HACKER Q&A
📣 0xdeafbeef

Would you load balance traffic without CDN


I have an average traffic of 5 Gbps to the service. Currently, I'm using managed Kubernetes in GCE and paying $20,000 for traffic. I'm planning to move to another provider, but the question is how to handle load balancing. My idea is to create several A DNS records and let the client choose a random IP, but this is incompatible with Cloudflare, as it uses round-robin under the hood. After testing, it seems like Cloudflare sends all the requests to the first record. So, the second solution is to create several sub-domains and choose randomly from them. All managed load balancers will cost a ton, so that's not the way. Is there any better solution? Ideally I'd like to have one ip without any client load balancing


  👤 sredevops01 Accepted Answer ✓
Currently, how are your clients setup? What are their www and root records pointed to?
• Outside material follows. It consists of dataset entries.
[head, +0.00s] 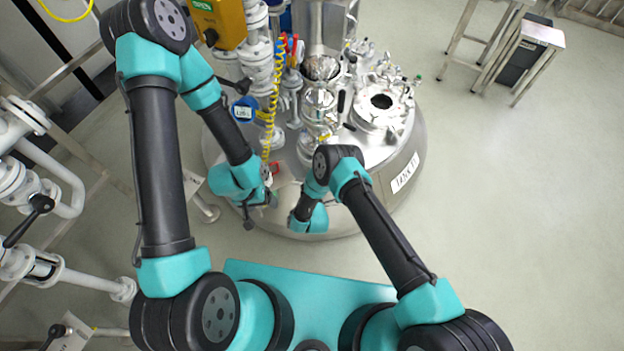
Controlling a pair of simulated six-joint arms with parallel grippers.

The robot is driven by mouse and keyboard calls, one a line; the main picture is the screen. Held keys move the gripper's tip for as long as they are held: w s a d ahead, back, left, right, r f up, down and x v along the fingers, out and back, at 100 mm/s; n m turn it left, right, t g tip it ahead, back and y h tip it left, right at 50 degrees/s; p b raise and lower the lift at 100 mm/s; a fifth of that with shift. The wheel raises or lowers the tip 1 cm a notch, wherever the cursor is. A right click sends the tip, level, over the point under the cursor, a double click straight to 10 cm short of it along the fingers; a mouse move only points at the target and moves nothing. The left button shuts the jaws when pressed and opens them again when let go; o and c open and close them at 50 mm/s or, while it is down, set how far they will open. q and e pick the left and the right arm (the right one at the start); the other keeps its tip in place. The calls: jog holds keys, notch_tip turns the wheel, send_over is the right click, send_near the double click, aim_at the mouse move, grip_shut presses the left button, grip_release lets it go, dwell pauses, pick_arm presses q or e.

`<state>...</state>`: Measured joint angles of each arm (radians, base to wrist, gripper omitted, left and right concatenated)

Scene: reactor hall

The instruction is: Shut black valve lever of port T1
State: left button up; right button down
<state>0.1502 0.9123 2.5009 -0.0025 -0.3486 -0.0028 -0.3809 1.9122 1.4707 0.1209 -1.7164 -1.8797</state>
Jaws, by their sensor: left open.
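I cannot read a T1 marking, so I cannot tell which lever belongs to port T1. Several black levers show: one on the white piping at the left (30,221), one at the lower left (52,336), and a small upright one on the steel vessel's lid (341,101). My left gripper (260,208) is open over the vessel's near left edge, with no lever visible between its fingers. My right arm bends down over the vessel's front edge; its wrist hides its gripper.
The round steel vessel (408,165) carries crowded pipes, glassware and a yellow coiled hose (271,110). A yellow box (219,20) hangs above it. White flanged piping (68,190) stands at the left. The right floor is clear.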

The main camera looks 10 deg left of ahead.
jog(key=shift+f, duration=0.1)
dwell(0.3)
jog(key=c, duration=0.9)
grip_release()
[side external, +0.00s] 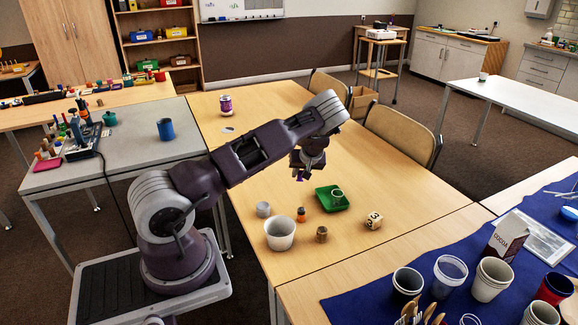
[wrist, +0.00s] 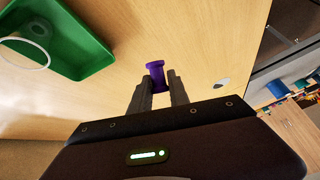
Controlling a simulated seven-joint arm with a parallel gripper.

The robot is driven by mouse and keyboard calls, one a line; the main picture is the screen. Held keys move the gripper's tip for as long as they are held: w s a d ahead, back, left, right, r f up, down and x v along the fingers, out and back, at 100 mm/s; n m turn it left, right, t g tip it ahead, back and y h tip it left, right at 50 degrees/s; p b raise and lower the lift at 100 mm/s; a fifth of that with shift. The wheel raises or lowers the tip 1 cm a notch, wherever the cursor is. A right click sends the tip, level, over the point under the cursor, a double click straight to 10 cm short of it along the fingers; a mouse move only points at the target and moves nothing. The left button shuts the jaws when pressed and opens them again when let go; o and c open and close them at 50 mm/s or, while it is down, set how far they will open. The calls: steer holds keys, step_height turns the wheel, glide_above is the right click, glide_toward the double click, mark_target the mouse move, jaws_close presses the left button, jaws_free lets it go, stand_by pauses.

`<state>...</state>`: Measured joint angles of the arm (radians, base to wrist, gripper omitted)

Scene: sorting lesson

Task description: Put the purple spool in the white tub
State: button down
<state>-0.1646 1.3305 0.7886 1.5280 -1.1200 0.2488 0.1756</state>
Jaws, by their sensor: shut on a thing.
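The purple spool (wrist: 157,74) is held between the two fingers of my gripper (wrist: 158,92) in the wrist view. In the side view a small purple bit of the spool (side external: 299,178) shows at the tips of my gripper (side external: 299,174), above the table. The white tub (side external: 280,234) stands upright on the table, in front of and to the left of my gripper. My gripper is apart from the tub. The tub is not seen in the wrist view.
A green tray (side external: 325,203) with a pale ring-like item lies near my gripper, also in the wrist view (wrist: 88,48). A grey cup (side external: 263,209), an orange spool (side external: 301,214), a brown spool (side external: 322,234) and a numbered cube (side external: 374,220) stand near the tub. The table's far part is mostly clear.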

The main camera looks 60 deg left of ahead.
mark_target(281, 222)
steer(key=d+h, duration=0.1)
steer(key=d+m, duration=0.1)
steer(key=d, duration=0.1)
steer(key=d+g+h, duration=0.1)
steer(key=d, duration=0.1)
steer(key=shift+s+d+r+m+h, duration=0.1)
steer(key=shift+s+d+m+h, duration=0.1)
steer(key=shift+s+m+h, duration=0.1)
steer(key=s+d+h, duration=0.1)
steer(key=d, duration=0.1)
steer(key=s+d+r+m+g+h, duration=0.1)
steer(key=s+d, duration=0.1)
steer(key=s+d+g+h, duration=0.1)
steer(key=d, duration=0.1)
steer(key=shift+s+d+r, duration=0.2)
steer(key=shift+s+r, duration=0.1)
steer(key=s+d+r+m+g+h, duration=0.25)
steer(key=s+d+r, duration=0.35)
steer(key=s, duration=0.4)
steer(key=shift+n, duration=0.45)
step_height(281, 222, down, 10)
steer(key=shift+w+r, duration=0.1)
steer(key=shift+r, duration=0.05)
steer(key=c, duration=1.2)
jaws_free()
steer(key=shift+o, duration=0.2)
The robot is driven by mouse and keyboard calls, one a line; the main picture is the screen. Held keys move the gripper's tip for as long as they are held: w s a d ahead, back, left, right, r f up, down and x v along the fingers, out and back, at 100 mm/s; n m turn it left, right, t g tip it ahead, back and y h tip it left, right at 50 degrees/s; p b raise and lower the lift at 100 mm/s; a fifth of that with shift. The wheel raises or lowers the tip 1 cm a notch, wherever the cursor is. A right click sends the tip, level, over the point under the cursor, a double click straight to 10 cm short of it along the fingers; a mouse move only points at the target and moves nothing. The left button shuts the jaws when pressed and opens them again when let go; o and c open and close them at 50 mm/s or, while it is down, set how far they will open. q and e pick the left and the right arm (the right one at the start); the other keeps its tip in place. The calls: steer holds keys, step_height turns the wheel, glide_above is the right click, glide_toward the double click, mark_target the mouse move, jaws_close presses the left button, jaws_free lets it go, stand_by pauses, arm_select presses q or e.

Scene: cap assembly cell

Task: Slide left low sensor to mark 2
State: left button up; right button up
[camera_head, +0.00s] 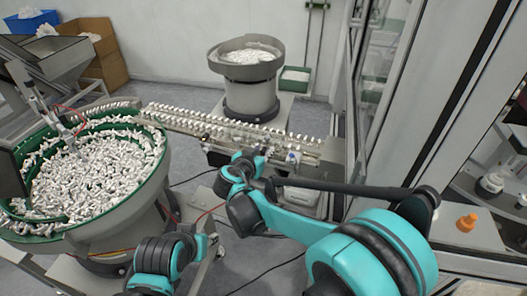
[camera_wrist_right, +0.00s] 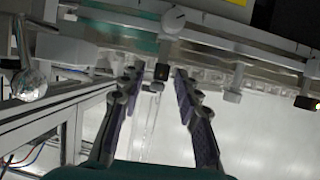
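My right gripper (camera_wrist_right: 157,77) is open in the right wrist view, its two purple-padded fingers apart. A small dark sensor-like block (camera_wrist_right: 162,71) shows between and just beyond the fingertips, below a metal rail (camera_wrist_right: 225,42). I cannot tell if the fingers touch it, or whether it is the left low sensor. Another small block (camera_wrist_right: 237,80) hangs from the rail to the right, and a black-ended one (camera_wrist_right: 308,103) is farther right. No mark numbers are readable. In the head view my right gripper (camera_head: 262,160) is at the feeder track (camera_head: 235,127), small and partly hidden. My left gripper is out of view.
A green-rimmed bowl feeder (camera_head: 158,178) full of white parts stands at left. A second bowl feeder (camera_head: 247,75) stands behind the track. A machine frame (camera_head: 420,120) closes off the right side. An orange part (camera_head: 466,222) sits at far right.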

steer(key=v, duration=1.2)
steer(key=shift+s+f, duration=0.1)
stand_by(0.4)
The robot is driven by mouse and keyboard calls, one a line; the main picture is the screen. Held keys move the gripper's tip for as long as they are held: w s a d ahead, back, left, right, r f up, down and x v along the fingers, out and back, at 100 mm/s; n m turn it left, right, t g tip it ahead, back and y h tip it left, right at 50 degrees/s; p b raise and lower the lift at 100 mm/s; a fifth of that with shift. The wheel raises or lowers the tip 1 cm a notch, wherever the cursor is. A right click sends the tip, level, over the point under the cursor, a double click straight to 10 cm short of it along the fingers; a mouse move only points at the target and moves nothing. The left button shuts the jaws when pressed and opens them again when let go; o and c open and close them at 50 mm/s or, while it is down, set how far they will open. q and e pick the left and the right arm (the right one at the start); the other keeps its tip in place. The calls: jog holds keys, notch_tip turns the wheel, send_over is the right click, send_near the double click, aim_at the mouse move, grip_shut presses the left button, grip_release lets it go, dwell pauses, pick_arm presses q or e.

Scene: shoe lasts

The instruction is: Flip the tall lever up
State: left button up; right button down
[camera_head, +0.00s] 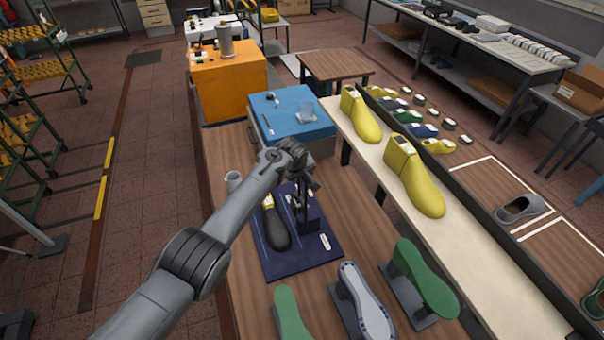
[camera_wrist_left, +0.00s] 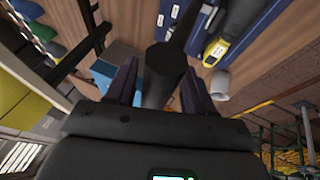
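A dark blue base board (camera_head: 325,262) lies on the wooden table and carries a black clamp fixture (camera_head: 303,212) and a dark shoe last with a yellow top (camera_head: 276,232). My left gripper (camera_head: 308,172) is at the top of the fixture and partly hides it. In the left wrist view its two fingers (camera_wrist_left: 159,85) stand apart. A thick dark bar, seemingly the tall lever (camera_wrist_left: 165,65), lies between them. Narrow gaps show beside it, and I cannot tell whether either finger touches it. The last (camera_wrist_left: 216,52) also shows there. My right gripper is not in view.
A grey cup (camera_head: 233,181) stands left of the board. Green and grey soles on stands (camera_head: 362,300) are in front. Yellow lasts (camera_head: 413,178) stand on the pale bench at right. A blue box (camera_head: 290,115) is behind.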

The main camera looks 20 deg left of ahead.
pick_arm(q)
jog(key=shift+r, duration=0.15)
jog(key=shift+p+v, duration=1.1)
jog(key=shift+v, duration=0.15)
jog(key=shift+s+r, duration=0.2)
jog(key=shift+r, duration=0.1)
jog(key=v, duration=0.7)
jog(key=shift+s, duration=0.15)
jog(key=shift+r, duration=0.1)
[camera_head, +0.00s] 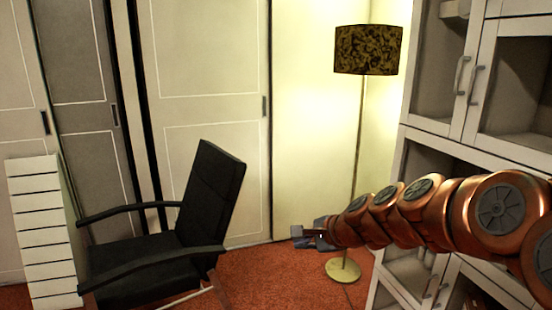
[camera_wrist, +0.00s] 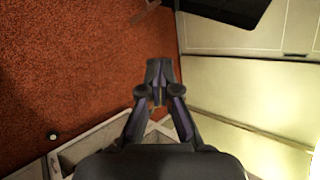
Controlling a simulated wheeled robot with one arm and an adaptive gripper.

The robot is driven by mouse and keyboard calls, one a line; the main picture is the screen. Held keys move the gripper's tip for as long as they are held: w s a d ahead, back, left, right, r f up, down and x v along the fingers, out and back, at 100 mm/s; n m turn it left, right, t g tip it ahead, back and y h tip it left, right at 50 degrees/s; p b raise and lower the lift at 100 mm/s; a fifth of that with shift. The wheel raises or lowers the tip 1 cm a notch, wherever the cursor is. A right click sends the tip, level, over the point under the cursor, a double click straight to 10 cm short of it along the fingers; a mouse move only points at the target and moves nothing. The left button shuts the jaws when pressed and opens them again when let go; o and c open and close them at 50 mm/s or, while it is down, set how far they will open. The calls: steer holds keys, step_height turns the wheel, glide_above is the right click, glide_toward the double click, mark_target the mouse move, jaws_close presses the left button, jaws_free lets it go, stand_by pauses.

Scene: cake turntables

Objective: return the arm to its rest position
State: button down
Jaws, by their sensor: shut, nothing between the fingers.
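My arm, copper-coloured, stretches in from the right side of the head view toward the middle. My gripper (camera_head: 297,231) is at its far end, in front of the wall and the red carpet, left of the lamp pole. In the wrist view my gripper (camera_wrist: 159,68) has its two dark fingers together at the tips, with nothing between them. Below it in that view are red carpet and pale panels.
A black armchair (camera_head: 205,200) stands left of my gripper, with a white slatted unit (camera_head: 40,230) beyond it. A floor lamp (camera_head: 368,50) stands behind my arm. A white glass-door cabinet (camera_head: 425,80) is close on the right. Red carpet (camera_head: 265,275) is open between chair and lamp.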

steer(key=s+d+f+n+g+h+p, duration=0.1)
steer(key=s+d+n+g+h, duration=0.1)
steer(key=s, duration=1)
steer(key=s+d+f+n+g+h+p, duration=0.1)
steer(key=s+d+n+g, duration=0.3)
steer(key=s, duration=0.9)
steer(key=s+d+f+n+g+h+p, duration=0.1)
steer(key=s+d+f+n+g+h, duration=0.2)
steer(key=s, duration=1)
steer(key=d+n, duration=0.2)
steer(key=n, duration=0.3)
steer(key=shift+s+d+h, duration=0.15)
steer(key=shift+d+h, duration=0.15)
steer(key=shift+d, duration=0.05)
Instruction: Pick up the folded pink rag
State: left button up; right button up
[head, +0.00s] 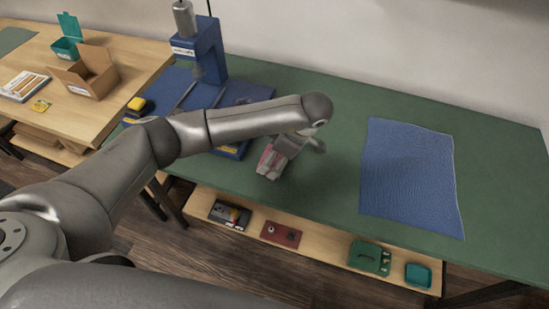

For load balancing, all you need to do is CNAME your customer to your firewall/load balancer. So you aren't using A records for this. For example, in Azure, if you spin up a traffic manager, you would get an cname like "mytrafficmanager.trafficmanager.com" and your CNAMe for www.mysite.com would point to mytrafficmanager.trafficmanager.com.

However, in this case, you would also want your customers to point to something like customer.mysite.com so that if you move from GCP/Azure to something else, you can handle that record and migrate them during a failover, incident, or any other reason.

Edit: And have customer.mysite.com point to the "mytrafficmanager.trafficmanager.com"


👤 toast0
5Gbps could be a single box, if you're ok with all that encompasses.

Otherwise, if you're serving all the traffic with a single IP, you need to do some sort of load balancing. Haproxy + CARP + cold failover is operationally simple, but you lose sessions when your Haproxy box needs maintenance.

ECMP works if your hosting allows for it. You'll still lose sessions during changes though.

Maybe something something pfsync. Or something with proxygen or some other load balancing that came out of Facebook. (I worked there, but not on their load balancers)

More details on what you're planning to do with 5Gbps helps you get advice. I'm assuming https, because cloudflare. Is it mostly static content, or mostly dynamic or mostly proxying? Does it burn a lot of cpu (so you need many boxes anyway) or ? Are you likely to attract DDoS, so you need more inbound bandwidth to accept and drop abuse? Do you expect to provide users with a SLA / what service level do you want to provide? Etc


👤 stephenr
For something that has any expectation of fairly high uptime, I think the more important aspect here is failover (either due to actual failures, or due to maintenance) not specifically load balancing, although at this level of traffic, it's definitely helpful to be able to spread the traffic over numerous internal resources rather than relying purely on vertical scaling of the backends.

If you're able/willing to manage the LB systems yourself, generally I'd stick two balancers (running HAProxy) in front of the application servers, and do IP failover between them.

If your service uses internal IP connectivity to e.g a database or redis cluster or what have you, I'd generally have each of the balancers configured as a primary for either public or private traffic, and as a backup for the other traffic. If your service doesn't use a clustered database service or anything like it, you can obviously omit the config that balances private traffic, and it's possible this aspect is "taken care of" for you using k8s.

The exact method of IP failover is going to depend on who is hosting your machines and what their network is configured to allow (i.e. Linode previously supported VRRP, but now do not, and BGP is used instead). AFAIK none of the "standard" IP failover techniques will work in GCP/etc. Whether this is due to legitimate technical limitations of business/profit-driven decisions is left as an exercise for the reader to further analyse.

Also consider that if you're using managed k8s, the provider of that service almost certainly has a managed load balancer service. I'm not sure what you mean by "all managed load balancers will cost a ton" - Linode's balancer as an example, has a $10 monthly flat fee.

You mention "5Gbps to the service" - does that mean the data is mostly inbound, or did you mean requests result in outbound traffic averaging 5Gbps?

It's not a coincidence that GCP's load balancer will charge you, according to my calculation and their pricing, $18 per hour at 5Gbps sustained - that's the entire business model of 'big cloud' businesses. Have you looked at any providers besides GCP/AWS/Azure for hosting this service? Some guesses about what you're using from your post + reply below plus some quick calculations suggest this would be orders of magnitude cheaper to host on Linode, or a similar "not AWS-alike" provider.